After the Canes didn't re-sign him, Malone bounced around the Capitals' and Blues' minor-league systems until Edmonton picked him up in 2017. Across the next four years, he was a valuable contributor to the Bakersfield Condors but only saw 23 games worth of action at the NHL level, scoring in none of them. He eventually became just a Condor alone after his Oilers contract lapsed, earning team captain honors at the start of last year and settling into the role of mentor to prospects with higher ceilings and brighter futures. If that had been the end of the Brad Malone story, it's not so terrible a way to be a hockey lifer, when there are so few NHL jobs and so many people who want them.

But in February, Edmonton signed the 32-year-old again, and after 31 points in 35 games for the Condors this year, they called him up once more to the big-time, giving him his first NHL action since the final game of 2018–19.

Playing under 10 minutes in each of his first three games, Malone remained anonymous (though he at least managed to avoid any penalties). On Wednesday, however, he picked up his first point of this stint with an assist on a second-period Cody Ceci goal.
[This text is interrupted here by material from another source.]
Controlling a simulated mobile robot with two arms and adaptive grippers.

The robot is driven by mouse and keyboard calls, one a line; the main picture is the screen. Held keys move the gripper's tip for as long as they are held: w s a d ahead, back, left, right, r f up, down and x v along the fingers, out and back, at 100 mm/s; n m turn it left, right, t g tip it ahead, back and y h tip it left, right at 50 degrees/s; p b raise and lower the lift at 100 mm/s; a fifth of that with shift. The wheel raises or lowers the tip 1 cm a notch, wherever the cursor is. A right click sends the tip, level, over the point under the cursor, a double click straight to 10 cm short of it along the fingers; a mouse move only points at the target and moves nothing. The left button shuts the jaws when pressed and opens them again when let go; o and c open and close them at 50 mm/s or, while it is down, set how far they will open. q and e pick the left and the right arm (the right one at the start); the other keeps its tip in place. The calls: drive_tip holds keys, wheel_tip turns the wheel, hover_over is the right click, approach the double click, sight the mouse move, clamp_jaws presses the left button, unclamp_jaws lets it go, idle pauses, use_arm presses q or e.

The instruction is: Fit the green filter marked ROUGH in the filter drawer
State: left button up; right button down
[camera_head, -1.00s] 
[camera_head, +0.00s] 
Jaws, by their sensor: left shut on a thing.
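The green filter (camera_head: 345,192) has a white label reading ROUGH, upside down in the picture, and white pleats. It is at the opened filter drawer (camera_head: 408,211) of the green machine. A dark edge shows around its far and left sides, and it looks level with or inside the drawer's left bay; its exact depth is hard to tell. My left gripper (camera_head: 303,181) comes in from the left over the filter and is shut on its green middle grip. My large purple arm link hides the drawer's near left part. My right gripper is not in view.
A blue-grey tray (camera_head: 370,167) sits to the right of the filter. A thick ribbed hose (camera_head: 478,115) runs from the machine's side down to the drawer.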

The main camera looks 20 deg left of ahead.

And then after T.J. Oshie tied the game at two in the third, the fates conspired to make the fourth-line center the center of attention.

With 10 minutes remaining, the Oilers dumped the puck down behind the Washington net. A good forecheck on Caps defender Martin Fehervary allowed Evan Bouchard—one of the many Oilers youngsters who passed by Malone in Bakersfield—to intercept a clearance attempt at the blue line. Bouchard sent it back towards the net, where it took a deflection and hit the back wall. Zack Kassian picked up the puck and pushed it into the slot. Then Malone, who hadn't scored in the NHL since December 2015, lifted it up over the right shoulder of Ilya Samsonov to make it 3-2. Play-by-play announcer Jack Michaels's disbelieving call: "IT'S BRAD MALONE!"

Here's the slow-mo on that goal.

It looked so natural. Would anyone unaware of its context be able to tell that Malone is at best a fringe NHLer? Does this look like a career minor-leaguer's goal to you? In the same way that Oshie confidently finished his one-timer that sent it into overtime at the last second, and McDavid picked his spot in the two-on-one at the end, Malone knew how to finish when the puck got to his stick, in front of 16,000 fans who all went home happy. It's a reminder of how incredibly talented you have to be to even come close to sniffing NHL ice, and a radiant moment in a long career spent outside the spotlight.